• **Stated exercise**:
Return the whole listing exactly as it stands.

• **Material**:
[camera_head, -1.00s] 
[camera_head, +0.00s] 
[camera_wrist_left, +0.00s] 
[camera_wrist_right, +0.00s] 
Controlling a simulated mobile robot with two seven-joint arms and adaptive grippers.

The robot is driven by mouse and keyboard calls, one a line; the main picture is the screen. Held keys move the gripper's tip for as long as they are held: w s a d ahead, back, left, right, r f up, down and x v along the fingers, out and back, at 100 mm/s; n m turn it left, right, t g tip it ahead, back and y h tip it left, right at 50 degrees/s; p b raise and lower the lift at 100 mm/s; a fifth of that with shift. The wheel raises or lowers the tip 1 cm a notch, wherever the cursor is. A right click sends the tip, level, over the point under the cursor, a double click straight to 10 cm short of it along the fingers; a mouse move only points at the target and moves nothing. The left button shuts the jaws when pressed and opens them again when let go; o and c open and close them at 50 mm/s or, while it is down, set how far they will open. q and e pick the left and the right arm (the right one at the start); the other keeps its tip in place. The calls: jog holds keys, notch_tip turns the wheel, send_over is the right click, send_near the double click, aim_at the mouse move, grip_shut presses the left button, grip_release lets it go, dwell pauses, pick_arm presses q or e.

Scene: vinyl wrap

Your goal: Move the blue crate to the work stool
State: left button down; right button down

• **Solution to the problem**:
[camera_head, -1.00s] 
[camera_head, +0.00s] 
[camera_wrist_left, +0.00s] 
[camera_wrist_right, +0.00s] 
Controlling a simulated mobile robot with two seven-joint arms and adaptive grippers.

The robot is driven by mouse and keyboard calls, one a line; the main picture is the screen. Held keys move the gripper's tip for as long as they are held: w s a d ahead, back, left, right, r f up, down and x v along the fingers, out and back, at 100 mm/s; n m turn it left, right, t g tip it ahead, back and y h tip it left, right at 50 degrees/s; p b raise and lower the lift at 100 mm/s; a fifth of that with shift. The wheel raises or lowers the tip 1 cm a notch, wherever the cursor is. A right click sends the tip, level, over the point under the cursor, a double click straight to 10 cm short of it along the fingers; a mouse move only points at the target and moves nothing. The left button shuts the jaws when pressed and opens them again when let go; o and c open and close them at 50 mm/s or, while it is down, set how far they will open. q and e pick the left and the right arm (the right one at the start); the other keeps its tip in place. The calls: jog holds keys, notch_tip turns the wheel, send_over is the right click, send_near the double click, aim_at the mouse move, grip_shut presses the left button, grip_release lets it go, dwell pauses, pick_arm presses q or e.

Scene: vinyl wrap

Your goal: Move the blue crate to the work stool
State: left button down; right button down

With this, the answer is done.